* [EXERCISE AIM]: Go to the line that contains "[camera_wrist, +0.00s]", then write out that line and all that follow to the end of the listing, exactly and without pictures.

* [RECORDED INFORMATION]:
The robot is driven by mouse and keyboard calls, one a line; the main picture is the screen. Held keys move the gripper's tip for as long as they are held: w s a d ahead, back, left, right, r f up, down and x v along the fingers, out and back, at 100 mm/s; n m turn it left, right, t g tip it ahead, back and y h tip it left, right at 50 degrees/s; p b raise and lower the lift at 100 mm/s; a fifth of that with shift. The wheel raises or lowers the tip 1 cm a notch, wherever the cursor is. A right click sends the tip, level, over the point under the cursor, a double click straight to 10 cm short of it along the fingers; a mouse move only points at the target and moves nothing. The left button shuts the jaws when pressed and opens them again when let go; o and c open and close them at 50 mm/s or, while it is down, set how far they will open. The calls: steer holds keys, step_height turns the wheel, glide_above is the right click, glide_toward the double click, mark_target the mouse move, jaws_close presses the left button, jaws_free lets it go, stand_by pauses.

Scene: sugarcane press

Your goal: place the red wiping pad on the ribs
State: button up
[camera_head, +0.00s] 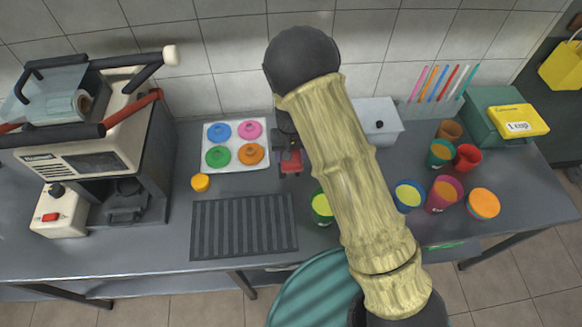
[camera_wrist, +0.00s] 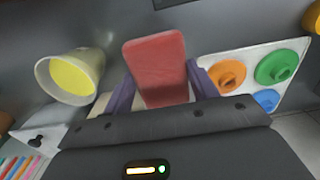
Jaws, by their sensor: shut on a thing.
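The red wiping pad (camera_head: 291,162) is a small red block held above the counter. It also shows large in the wrist view (camera_wrist: 158,68), between the two fingers. My gripper (camera_head: 289,150) is shut on it, with my arm partly covering it in the head view. The ribs (camera_head: 245,225) are a dark grey ribbed mat lying flat near the counter's front edge. The pad is beyond the mat's back right corner, apart from it. I see nothing lying on the ribs.
A white tray (camera_head: 236,167) with coloured lids is behind the mat. A yellow lid (camera_head: 200,182) lies by the mat's back left corner. A green cup (camera_head: 322,207) stands right of the mat. The press (camera_head: 95,140) fills the left. Several cups stand at right.

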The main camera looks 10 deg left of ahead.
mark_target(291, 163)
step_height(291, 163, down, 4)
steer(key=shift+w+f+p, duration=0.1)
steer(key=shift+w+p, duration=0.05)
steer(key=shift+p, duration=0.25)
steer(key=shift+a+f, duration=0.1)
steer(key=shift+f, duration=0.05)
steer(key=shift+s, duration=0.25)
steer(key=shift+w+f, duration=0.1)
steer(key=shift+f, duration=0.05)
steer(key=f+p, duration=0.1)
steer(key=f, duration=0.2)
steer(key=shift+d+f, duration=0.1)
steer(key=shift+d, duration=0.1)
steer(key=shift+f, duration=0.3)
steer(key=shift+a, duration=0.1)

* [ANSWER BELOW]:
[camera_wrist, +0.00s] 
Jaws, by their sensor: shut on a thing.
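The red wiping pad (camera_head: 291,162) is a small red block held above the counter. It also shows large in the wrist view (camera_wrist: 158,68), between the two fingers. My gripper (camera_head: 289,150) is shut on it, with my arm partly covering it in the head view. The ribs (camera_head: 245,225) are a dark grey ribbed mat lying flat near the counter's front edge. The pad is beyond the mat's back right corner, apart from it. I see nothing lying on the ribs.
A white tray (camera_head: 236,167) with coloured lids is behind the mat. A yellow lid (camera_head: 200,182) lies by the mat's back left corner. A green cup (camera_head: 322,207) stands right of the mat. The press (camera_head: 95,140) fills the left. Several cups stand at right.

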The main camera looks 10 deg left of ahead.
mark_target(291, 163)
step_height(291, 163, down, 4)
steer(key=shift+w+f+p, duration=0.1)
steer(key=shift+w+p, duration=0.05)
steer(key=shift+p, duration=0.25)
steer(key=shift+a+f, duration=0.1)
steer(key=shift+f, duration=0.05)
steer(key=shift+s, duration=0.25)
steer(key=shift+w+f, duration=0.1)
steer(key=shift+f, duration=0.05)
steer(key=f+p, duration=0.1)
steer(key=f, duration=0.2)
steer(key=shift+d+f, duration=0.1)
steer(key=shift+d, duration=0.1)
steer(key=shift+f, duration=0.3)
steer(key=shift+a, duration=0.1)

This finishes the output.